— Begin DATA TO PROCESS —
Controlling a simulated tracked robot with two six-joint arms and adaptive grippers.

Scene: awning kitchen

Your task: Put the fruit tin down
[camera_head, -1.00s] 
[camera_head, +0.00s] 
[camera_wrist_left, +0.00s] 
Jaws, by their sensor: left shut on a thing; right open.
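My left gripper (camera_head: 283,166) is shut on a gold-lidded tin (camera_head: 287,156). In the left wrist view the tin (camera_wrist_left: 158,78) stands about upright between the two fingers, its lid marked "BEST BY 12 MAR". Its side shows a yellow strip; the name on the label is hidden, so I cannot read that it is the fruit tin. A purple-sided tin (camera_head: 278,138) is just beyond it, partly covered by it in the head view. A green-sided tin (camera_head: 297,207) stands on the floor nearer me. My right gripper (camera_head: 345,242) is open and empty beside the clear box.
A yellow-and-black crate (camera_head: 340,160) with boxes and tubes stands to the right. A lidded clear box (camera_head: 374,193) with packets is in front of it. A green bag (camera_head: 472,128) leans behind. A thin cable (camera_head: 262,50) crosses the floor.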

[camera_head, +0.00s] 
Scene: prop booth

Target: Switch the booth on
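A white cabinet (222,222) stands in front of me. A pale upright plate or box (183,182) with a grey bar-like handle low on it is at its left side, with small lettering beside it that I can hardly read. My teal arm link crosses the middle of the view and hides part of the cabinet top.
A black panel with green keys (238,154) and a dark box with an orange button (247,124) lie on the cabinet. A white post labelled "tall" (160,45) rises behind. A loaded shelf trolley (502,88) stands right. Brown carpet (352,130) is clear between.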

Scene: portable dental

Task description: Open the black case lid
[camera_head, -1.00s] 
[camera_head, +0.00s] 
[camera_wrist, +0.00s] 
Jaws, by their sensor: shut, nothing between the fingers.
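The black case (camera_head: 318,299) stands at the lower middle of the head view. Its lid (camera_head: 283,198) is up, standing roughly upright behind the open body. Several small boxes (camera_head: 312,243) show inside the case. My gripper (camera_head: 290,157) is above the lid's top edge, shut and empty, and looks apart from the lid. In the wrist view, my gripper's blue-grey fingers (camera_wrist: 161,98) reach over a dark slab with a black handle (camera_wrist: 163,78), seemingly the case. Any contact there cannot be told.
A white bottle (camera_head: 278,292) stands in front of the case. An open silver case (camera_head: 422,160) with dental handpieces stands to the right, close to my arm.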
— End DATA TO PROCESS —
■ **WORK TO DO**
Quote every line of the data, word for word.

■ **EXPECTED OUTPUT**
Controlling a simulated tracked robot with two six-joint arms and adaptive grippers.

Scene: awning kitchen

Your task: Put the fruit tin down
[camera_head, -1.00s] 
[camera_head, +0.00s] 
[camera_wrist_left, +0.00s] 
Jaws, by their sensor: left shut on a thing; right open.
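My left gripper (camera_head: 283,166) is shut on a gold-lidded tin (camera_head: 287,156). In the left wrist view the tin (camera_wrist_left: 158,78) stands about upright between the two fingers, its lid marked "BEST BY 12 MAR". Its side shows a yellow strip; the name on the label is hidden, so I cannot read that it is the fruit tin. A purple-sided tin (camera_head: 278,138) is just beyond it, partly covered by it in the head view. A green-sided tin (camera_head: 297,207) stands on the floor nearer me. My right gripper (camera_head: 345,242) is open and empty beside the clear box.
A yellow-and-black crate (camera_head: 340,160) with boxes and tubes stands to the right. A lidded clear box (camera_head: 374,193) with packets is in front of it. A green bag (camera_head: 472,128) leans behind. A thin cable (camera_head: 262,50) crosses the floor.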

[camera_head, +0.00s] 
Scene: prop booth

Target: Switch the booth on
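A white cabinet (222,222) stands in front of me. A pale upright plate or box (183,182) with a grey bar-like handle low on it is at its left side, with small lettering beside it that I can hardly read. My teal arm link crosses the middle of the view and hides part of the cabinet top.
A black panel with green keys (238,154) and a dark box with an orange button (247,124) lie on the cabinet. A white post labelled "tall" (160,45) rises behind. A loaded shelf trolley (502,88) stands right. Brown carpet (352,130) is clear between.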

Scene: portable dental

Task description: Open the black case lid
[camera_head, -1.00s] 
[camera_head, +0.00s] 
[camera_wrist, +0.00s] 
Jaws, by their sensor: shut, nothing between the fingers.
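The black case (camera_head: 318,299) stands at the lower middle of the head view. Its lid (camera_head: 283,198) is up, standing roughly upright behind the open body. Several small boxes (camera_head: 312,243) show inside the case. My gripper (camera_head: 290,157) is above the lid's top edge, shut and empty, and looks apart from the lid. In the wrist view, my gripper's blue-grey fingers (camera_wrist: 161,98) reach over a dark slab with a black handle (camera_wrist: 163,78), seemingly the case. Any contact there cannot be told.
A white bottle (camera_head: 278,292) stands in front of the case. An open silver case (camera_head: 422,160) with dental handpieces stands to the right, close to my arm.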

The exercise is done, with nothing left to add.